Raw data
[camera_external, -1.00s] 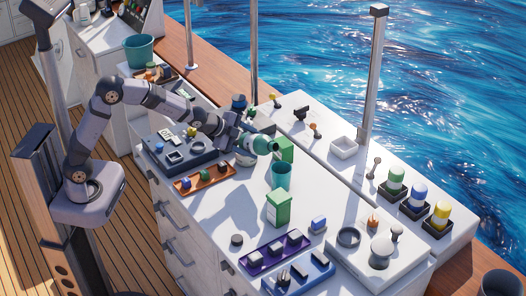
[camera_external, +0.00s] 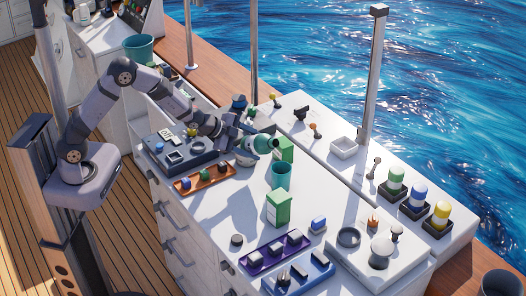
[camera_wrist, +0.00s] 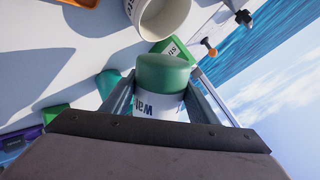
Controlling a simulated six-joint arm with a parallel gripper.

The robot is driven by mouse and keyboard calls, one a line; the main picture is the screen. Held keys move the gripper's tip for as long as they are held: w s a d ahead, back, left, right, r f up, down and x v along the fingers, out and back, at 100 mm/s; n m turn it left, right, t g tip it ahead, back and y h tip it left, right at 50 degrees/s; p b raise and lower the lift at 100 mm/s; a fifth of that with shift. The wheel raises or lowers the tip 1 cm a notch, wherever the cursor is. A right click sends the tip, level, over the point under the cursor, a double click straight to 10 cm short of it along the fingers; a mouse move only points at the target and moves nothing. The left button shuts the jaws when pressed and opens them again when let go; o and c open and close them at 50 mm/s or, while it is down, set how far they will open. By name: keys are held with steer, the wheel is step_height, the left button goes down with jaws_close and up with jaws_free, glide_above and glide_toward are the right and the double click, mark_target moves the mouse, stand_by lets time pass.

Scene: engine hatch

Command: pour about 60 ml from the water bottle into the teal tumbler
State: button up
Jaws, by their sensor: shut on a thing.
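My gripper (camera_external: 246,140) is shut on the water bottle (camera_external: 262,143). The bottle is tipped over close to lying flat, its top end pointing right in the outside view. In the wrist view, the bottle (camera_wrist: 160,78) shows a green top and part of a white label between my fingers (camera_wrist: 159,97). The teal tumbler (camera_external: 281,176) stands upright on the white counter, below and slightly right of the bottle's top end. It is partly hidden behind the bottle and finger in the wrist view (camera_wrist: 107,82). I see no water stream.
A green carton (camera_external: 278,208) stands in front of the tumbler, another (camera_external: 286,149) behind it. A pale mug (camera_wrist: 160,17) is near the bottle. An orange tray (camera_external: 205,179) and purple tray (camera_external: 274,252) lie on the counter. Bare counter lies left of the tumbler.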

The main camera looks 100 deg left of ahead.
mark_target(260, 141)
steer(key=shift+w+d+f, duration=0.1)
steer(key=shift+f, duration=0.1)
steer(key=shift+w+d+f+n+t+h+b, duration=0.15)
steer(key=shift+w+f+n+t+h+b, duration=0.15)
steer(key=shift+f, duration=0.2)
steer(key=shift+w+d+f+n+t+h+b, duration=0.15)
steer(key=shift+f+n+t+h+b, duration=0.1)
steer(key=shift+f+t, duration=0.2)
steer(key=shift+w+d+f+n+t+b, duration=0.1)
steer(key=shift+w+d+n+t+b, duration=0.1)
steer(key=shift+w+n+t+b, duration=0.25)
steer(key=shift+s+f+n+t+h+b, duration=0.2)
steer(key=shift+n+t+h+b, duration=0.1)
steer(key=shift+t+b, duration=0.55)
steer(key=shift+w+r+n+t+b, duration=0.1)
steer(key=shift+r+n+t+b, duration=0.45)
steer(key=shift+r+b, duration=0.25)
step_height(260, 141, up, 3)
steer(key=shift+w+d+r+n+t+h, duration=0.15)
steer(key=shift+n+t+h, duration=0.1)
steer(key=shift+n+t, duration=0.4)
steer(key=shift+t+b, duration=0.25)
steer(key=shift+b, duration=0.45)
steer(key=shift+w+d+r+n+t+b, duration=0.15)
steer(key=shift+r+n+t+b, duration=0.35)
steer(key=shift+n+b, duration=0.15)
...
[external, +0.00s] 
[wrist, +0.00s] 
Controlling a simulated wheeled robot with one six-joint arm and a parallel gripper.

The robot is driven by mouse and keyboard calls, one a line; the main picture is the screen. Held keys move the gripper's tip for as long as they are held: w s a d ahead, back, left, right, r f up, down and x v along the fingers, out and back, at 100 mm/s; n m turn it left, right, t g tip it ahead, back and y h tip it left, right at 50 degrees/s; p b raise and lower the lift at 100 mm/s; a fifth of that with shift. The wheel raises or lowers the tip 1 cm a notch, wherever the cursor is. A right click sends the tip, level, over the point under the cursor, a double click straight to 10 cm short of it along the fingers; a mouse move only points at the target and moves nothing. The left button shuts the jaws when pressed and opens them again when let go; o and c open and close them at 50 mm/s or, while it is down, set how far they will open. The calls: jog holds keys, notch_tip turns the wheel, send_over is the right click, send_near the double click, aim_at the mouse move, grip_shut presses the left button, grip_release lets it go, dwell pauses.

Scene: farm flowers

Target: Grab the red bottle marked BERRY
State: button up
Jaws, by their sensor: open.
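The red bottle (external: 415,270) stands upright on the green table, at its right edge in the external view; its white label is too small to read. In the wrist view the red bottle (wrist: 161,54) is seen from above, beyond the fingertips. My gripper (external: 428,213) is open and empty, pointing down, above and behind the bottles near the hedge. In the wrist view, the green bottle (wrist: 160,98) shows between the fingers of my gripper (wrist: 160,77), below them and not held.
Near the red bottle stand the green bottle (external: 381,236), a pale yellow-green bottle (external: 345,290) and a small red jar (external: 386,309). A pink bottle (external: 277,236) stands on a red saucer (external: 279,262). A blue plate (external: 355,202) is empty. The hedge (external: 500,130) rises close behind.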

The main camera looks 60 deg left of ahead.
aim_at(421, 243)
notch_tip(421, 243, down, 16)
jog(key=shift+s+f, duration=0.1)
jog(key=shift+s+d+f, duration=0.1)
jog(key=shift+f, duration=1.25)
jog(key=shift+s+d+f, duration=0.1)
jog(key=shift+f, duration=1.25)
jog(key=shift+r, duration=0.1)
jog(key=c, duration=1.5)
...
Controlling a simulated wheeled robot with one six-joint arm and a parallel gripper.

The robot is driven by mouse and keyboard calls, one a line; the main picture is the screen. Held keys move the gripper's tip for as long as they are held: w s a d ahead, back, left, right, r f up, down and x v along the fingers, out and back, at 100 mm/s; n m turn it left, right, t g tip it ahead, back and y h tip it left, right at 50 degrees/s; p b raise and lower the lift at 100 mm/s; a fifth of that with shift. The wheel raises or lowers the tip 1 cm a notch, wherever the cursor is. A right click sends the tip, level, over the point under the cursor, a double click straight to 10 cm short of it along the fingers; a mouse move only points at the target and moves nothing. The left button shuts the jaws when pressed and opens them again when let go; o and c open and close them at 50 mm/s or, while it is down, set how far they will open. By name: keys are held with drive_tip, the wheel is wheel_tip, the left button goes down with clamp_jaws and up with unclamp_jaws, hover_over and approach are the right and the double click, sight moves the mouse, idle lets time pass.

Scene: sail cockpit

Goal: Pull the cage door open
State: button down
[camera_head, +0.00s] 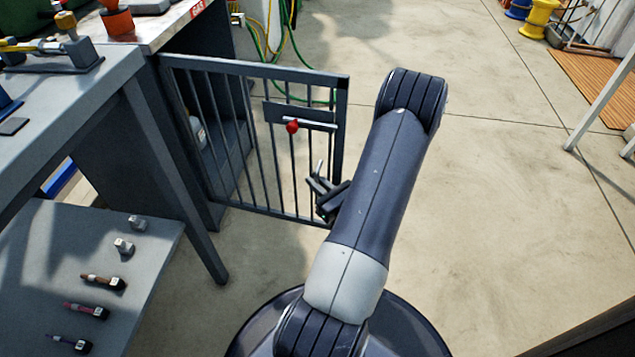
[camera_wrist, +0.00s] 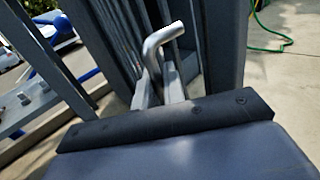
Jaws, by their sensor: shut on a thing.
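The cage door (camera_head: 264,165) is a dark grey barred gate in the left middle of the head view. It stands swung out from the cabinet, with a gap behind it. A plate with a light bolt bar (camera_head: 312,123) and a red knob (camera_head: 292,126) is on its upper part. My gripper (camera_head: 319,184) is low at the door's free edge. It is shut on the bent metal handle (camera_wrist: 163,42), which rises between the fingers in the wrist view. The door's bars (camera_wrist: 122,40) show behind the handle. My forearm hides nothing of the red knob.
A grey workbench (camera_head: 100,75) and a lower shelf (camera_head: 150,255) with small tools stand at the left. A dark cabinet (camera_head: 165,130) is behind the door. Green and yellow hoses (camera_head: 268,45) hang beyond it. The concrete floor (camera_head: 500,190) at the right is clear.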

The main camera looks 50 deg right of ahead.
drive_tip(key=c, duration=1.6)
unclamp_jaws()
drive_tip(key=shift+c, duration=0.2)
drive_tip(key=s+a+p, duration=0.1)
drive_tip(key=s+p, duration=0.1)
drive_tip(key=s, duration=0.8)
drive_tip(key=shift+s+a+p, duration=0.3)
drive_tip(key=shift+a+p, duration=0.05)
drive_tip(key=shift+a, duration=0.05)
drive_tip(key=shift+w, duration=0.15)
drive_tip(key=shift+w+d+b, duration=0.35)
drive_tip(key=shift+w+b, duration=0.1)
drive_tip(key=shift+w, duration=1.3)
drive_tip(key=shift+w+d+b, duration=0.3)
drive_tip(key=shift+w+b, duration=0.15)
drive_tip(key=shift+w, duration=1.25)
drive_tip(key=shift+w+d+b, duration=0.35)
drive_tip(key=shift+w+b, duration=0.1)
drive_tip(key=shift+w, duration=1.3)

Goal
Leave out the pictures, and copy only the lines from the one holding "[camera_external, -1.00s]" through the one holding "Controlling a simulated six-joint", exactly as written.

Finished exercise
[camera_external, -1.00s] 
[camera_external, +0.00s] 
[camera_wrist, +0.00s] 
Controlling a simulated six-joint arm with a parallel gripper.

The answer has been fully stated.